Oracle SES also can search categories or customized attributes created by the user in Oracle Content Database.

You can apply categories to files and links, and divide categories into subcategories having one or more attributes. When a document in Oracle Content Database is attached to a category, you can search on the attribute of category. (The attributes appear in the list of search attributes.)

For example, suppose you create a category named testCategory with testAttr1 and testAttr2. Document X is created and assigned to testCategory. You must assign the value to the testCategory attributes. After crawling, testAttr1 and testAttr2 appears in the search attribute list.

Customized attribute values can be the following types: String, Integer, Long, Double, Boolean, Date, User, Enumerated String, Enumerated Integer, and Enumerated Long:

  • Index Long, Double, Integer, Enumerated Integer, and Enumerated Long type customized attributes are type Number attributes in Oracle SES. The display name has an _N suffix.

  • Index Date customized attributes are type Date attributes in Oracle SES. The display name has a _D suffix).

  • Index String, Enumerated String, and User customized attributes are type String attributes in Oracle SES.

Limitations on Custom Attributes for Oracle Content Database

  • The Oracle Content Database SDK has more features than the Oracle Content Database Web GUI. The Web GUI does not support String arrays, but the SDK does.
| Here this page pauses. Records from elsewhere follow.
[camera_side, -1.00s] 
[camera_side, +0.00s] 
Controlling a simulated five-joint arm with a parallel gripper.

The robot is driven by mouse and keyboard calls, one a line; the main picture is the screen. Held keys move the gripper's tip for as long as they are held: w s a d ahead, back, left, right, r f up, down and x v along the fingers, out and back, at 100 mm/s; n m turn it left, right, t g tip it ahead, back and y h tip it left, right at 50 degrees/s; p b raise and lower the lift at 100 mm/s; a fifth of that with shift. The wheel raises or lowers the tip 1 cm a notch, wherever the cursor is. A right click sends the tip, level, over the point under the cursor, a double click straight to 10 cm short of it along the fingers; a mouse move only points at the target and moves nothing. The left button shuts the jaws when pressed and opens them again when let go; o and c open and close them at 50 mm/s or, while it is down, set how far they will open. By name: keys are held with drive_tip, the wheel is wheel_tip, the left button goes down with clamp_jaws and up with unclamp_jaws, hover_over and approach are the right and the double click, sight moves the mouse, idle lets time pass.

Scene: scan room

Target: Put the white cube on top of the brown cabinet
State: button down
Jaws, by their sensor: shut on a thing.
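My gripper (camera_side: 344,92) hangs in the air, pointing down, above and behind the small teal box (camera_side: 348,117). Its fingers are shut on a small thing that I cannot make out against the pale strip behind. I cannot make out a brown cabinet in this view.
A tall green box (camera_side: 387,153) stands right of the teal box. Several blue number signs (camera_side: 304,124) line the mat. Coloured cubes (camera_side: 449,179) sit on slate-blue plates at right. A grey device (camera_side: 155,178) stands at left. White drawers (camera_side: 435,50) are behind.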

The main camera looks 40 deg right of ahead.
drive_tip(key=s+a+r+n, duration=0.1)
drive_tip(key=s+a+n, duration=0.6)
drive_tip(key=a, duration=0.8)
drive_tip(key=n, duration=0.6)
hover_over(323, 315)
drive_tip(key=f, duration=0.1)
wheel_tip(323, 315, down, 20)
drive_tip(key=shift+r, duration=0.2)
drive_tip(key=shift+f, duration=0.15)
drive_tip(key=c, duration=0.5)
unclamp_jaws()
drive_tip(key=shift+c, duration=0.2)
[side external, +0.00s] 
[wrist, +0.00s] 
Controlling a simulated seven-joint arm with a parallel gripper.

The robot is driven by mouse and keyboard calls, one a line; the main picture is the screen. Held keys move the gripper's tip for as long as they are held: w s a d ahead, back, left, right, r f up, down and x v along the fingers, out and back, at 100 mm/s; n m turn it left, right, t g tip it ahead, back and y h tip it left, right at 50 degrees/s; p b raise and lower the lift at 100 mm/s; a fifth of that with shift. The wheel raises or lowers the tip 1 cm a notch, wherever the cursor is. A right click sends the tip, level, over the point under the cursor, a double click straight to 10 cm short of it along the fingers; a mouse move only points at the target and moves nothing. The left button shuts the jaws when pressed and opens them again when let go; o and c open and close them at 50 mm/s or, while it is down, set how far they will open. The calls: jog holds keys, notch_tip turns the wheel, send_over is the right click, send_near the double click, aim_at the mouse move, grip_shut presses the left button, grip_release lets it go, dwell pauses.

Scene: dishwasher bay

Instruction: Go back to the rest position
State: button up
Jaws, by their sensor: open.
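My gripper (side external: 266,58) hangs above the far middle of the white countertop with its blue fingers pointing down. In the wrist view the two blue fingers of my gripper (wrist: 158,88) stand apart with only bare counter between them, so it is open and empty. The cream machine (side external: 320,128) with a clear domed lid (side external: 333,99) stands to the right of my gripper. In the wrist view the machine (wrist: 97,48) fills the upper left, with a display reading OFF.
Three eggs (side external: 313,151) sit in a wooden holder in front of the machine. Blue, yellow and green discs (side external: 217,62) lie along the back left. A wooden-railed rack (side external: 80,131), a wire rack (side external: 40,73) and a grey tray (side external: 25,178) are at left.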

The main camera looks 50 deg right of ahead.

If you use the SDK to build customized administration and user GUIs that support the String array type, then a customized attribute can have multiple values.

  • If a document in Oracle Content Database is attached to a category and the attributes in that category are left blank, then the attribute is not available in the attribute list for an Advanced Search. The crawler skips attributes with null values. However, if another document has the same attribute with a real value, then the attribute is indexed.